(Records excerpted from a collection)
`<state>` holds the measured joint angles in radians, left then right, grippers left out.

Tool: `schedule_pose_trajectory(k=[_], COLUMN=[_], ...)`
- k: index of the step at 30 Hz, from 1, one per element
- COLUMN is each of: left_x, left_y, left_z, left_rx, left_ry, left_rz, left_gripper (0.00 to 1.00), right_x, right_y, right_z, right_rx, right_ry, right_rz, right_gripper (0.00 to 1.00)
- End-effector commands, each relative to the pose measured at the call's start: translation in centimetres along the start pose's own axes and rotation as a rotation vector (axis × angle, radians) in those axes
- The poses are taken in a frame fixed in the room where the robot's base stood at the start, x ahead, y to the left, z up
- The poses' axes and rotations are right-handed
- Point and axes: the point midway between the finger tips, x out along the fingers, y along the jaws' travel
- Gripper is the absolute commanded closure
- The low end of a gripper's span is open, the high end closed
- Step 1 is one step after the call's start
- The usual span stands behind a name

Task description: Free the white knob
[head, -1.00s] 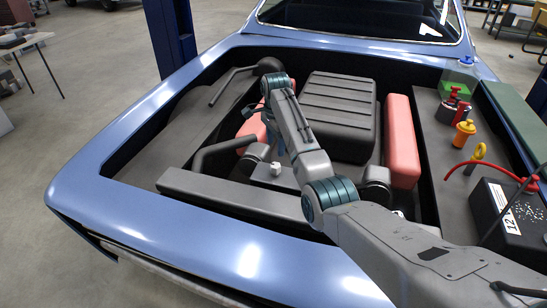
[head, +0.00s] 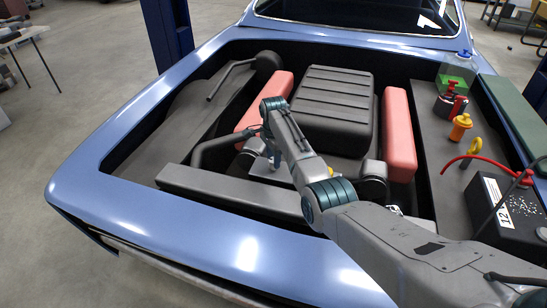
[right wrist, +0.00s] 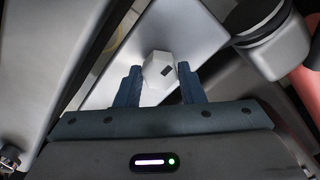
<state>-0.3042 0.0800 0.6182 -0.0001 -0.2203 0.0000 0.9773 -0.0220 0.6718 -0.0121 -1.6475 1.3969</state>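The fingers are apart with very thin gaps; contact is not clear. In the head view my right gripper (head: 275,156) reaches down into the car's open bay, and the knob is mostly hidden behind it. My left gripper is out of view.
A black ribbed cover (head: 335,100) sits between two red blocks (head: 399,135). A grey bar (head: 235,190) and a bent pipe (head: 215,150) lie close by. On the right ledge are a black box (head: 505,210), a red hose and bottles. The blue car body (head: 190,222) rims the bay.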

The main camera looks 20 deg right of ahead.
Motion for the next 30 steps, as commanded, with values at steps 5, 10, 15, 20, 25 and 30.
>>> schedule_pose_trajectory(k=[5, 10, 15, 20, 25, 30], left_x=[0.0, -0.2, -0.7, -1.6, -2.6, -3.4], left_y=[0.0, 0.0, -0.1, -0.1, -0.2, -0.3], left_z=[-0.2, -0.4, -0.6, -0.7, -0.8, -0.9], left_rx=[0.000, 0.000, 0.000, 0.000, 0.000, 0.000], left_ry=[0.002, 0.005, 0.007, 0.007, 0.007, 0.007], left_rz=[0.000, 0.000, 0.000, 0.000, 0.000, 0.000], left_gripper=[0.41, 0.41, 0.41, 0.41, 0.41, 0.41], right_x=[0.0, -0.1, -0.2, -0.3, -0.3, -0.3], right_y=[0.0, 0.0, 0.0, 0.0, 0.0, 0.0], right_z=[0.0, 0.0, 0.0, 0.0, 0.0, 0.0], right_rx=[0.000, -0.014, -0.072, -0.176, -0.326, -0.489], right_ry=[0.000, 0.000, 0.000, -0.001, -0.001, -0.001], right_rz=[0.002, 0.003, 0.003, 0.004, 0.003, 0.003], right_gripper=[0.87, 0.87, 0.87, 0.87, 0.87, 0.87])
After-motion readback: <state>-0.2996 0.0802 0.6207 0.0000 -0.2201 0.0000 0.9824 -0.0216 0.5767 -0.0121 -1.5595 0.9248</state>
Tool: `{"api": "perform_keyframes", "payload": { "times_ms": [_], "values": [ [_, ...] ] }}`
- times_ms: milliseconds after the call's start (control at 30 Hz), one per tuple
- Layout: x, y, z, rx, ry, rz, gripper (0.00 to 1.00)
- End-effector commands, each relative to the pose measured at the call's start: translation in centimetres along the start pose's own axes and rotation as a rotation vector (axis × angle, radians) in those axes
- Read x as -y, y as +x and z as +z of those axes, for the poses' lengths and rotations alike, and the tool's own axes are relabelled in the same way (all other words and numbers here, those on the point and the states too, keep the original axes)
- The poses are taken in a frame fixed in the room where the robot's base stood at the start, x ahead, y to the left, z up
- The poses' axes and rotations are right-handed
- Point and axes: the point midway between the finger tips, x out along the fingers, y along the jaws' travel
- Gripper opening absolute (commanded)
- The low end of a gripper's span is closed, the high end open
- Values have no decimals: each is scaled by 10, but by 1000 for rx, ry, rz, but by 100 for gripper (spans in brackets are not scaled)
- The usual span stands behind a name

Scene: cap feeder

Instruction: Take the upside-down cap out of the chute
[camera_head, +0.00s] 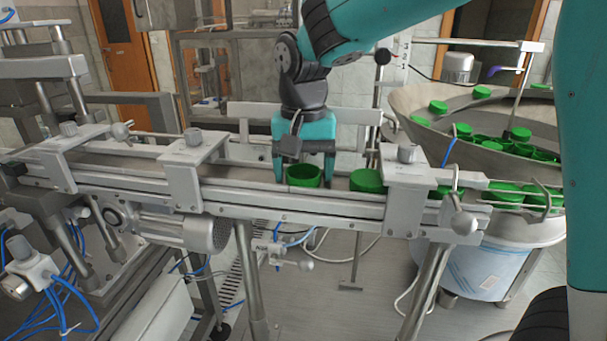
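The upside-down cap (304,177) is green, with its hollow side facing up. It sits in the chute (235,193), low between the rails. My gripper (304,168), teal with a dark wrist, points straight down over it. One finger is on the left of the cap and one on the right, with what looks like a narrow gap on each side. The gripper looks open around the cap. The cap's lower part is hidden by the front rail. A second green cap (367,181), closed top up, sits in the chute just right of the right finger.
More green caps (507,193) lie farther right in the chute. A round feeder bowl (420,105) with several loose green caps stands at the right. Metal clamp brackets (195,160) (407,175) cross the chute on both sides of my gripper. The chute is empty to the left.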

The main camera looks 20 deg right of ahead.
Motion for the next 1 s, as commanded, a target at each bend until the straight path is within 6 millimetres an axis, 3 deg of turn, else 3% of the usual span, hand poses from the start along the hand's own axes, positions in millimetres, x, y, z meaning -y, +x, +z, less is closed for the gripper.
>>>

* _WORK TO COMPLETE_: Scan the material above and determine how many lines include the word "high"; report only the number.

* _PROBLEM SOLUTION_: 2